When the going gets weird, the weird turn pro. - Hunter S. Thompson

03 October 2005

My thoughts on the Miers nomination

The Supremes, and the Republic, will survive Harriet Miers if she's confirmed; there have been plenty of mediocrities on the Supreme Court before and we've muddled through.

The sound that you hear from the far-right-wing blogosphere and traditional conservative media commentariat, however, is the sound of a bunch of extremist religious and cultural conservatives finally waking up to the fact that the Bush family has been using them like a cheap whore at a bachelor party.

For years now.

Poor paleocons. They were spoiling for a fight, and now they're all dressed up for Kulturkampf with no place go to. Bush has nominated a cipher, a person whose sole qualifications are a pair of X chromosomes and a demonstrated history of loyalty to Dubya.

I realize that this analogy may offend some, but it's just become too obvious to ignore:

Religious conservatives are to the Republican Party as African Americans are, largely, to the Democrats. The party makes extravagant promises to them, and a big show of caring about them, but rarely delivers anything important or substantial to them; they depend on them to vote as a bloc in their favor, because, you know, what are they gonna do, vote for "the other side?"

For all the noise that the Religious Right makes, and for all the apparent energy and enthusiasm that the GOP leadership devotes to kissing their collective asses, the Republican Party has yet to deliver on one single issue of primary importance to them. Not one.

And they won't, either. They need the scary issues like abortion and gay rights to stay active, so that they can rattle peoples' cages and whip them into a frenzy of check-writing indignation and get out the vote on Election Day.

You know, sooner or later, that's going to stop working.
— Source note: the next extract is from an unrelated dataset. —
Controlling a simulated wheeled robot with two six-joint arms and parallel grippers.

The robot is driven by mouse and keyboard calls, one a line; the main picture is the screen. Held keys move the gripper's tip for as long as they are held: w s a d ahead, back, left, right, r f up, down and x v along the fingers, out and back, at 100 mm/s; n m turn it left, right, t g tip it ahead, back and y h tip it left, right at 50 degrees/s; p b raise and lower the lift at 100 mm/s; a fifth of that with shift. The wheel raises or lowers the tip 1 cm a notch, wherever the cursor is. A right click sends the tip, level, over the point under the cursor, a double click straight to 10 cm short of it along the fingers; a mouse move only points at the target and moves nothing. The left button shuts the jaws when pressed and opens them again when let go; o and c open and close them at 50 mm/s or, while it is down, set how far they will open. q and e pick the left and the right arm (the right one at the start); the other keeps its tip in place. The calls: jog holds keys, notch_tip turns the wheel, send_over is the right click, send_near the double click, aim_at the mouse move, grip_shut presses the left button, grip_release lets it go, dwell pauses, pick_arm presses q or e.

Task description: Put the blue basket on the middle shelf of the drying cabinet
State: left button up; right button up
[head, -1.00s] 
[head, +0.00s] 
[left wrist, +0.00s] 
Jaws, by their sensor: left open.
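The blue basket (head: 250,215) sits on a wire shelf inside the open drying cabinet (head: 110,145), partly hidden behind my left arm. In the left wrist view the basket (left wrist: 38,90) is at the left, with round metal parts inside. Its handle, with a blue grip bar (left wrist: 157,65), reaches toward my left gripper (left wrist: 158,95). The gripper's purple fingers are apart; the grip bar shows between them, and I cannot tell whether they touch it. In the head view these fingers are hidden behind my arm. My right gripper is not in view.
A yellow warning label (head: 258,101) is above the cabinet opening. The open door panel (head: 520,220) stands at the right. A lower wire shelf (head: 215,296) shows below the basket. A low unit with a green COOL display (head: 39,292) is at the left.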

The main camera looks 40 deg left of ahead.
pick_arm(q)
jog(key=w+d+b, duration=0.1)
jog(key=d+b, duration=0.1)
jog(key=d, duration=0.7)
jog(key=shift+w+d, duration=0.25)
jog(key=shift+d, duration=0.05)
Can you hear that? The sound of hoofbeats in the near distance?

1 comment:

Anonymous said...

Actually that's a pretty damn good analogy! The only thing you don't see much of is the marginal cross-over of cultural conservatives to the left, as we see with marginal cross-overs of African-Americans to the right, which is mostly attributable to the sway of conservative black churches.

I smell a civil war brewing in the power centers of the far right.